Sunday, May 16, 2010

collective effervescence


I've just finished reading Emile Durkheim's "The Elementary Forms of the Religious". Durkheim--a pioneer in the field of sociology and anthropology--sets as his task in this book nothing less than the identification of the most basic (i.e. earliest, most fundamental) activity among civilizations that we can call "religious". His overall goal in this investigation is to identify how religious thinking and institutions arise in the first place and what aspects of religion are universal to all world religions. In what follows, I will try to explain the most striking evidence of Durkheim's thesis that "religion is inherently a social phenomenon" and its implications. That main piece of evidence is Durkheim's assertion that religion arises as a way to understand "collective effervescence", a phenomenon that occurs when individuals come together.

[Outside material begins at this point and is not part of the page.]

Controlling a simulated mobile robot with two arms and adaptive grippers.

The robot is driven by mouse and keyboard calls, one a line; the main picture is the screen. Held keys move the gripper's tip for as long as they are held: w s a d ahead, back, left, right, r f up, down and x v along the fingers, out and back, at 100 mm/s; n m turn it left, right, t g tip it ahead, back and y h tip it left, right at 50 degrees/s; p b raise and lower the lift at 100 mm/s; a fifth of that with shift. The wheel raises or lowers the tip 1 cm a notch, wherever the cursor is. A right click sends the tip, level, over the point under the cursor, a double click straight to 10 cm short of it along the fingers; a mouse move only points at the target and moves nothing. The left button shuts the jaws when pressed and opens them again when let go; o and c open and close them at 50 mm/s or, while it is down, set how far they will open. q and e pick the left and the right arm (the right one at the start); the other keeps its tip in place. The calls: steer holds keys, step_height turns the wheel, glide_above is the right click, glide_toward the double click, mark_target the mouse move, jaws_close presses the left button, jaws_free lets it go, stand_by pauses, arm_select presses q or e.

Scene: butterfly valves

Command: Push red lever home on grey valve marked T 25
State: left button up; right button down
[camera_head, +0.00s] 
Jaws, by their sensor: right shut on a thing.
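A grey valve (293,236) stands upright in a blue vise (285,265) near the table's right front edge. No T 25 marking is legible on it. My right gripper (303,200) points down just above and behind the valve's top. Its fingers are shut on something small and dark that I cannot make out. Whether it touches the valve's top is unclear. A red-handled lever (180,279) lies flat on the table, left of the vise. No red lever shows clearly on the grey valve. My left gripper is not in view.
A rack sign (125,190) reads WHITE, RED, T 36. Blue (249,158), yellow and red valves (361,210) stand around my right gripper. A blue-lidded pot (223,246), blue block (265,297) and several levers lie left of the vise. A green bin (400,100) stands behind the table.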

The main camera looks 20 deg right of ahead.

In order to understand what Durkheim means by this, we must summarize a portion of Durkheim's investigative process and findings. Durkheim spends most of his book exploring what he considers the most fundamental cult of the most primitive human civilization: the practice of totemism among the Australian aborigines. Durkheim describes totemism as the practice of a clan identifying itself with some object from the natural world (usually a plant or animal). In other words, a totem is a clan's flag. All societies seem to do this. We find symbols--often taken from the natural world--as stand ins for our community, nation, or group. Germany takes an eagle, the mormons take the beehive, and Japan takes the rising sun. Durkheim makes clear that what is important is not the real object itself, but the representation of the object. It is not the rabbit that is sacred, but the image of the rabbit. This is significant because what Durkheim argues is that the clan is in fact representing itself by means of the totem. When the clan reverences, worships, or in any way sets apart the totem as a sacred object, they are, in effect, simply reverencing the visual representation of their collective existence. The practices that spring up around the representation of the totem then become what we recognize as a "religion". Durkheim sees this process of taking outside objects as representative of oneself as a necessary means by which a community expresses and understands itself: "...collective sentiments can become conscious of themselves only by fixing themselves upon external objects..." (466)

Why do societies seek to represent and then revere themselves in this manner? This is where we approach Durkheim's fascinating notion of a "collective effervescence". People have wondered what it is exactly that gives rise to religion and the idea of an all-powerful being named God. Durkheim rejects the idea that the notion of "God" comes from feelings of fear, or weakness in the face of powerful natural forces. Rather, Durkheim sees the beginnings of the practice of totemism, which then develops into the notion of a spiritual being, as beginning with the experience of community. Durkheim states that "...collective life awakens religious thought on reaching a certain degree of intensity..." (469) This "religious thought" begins with the feeling of "reverence" for something outside of ourselves that seems to be all-powerful.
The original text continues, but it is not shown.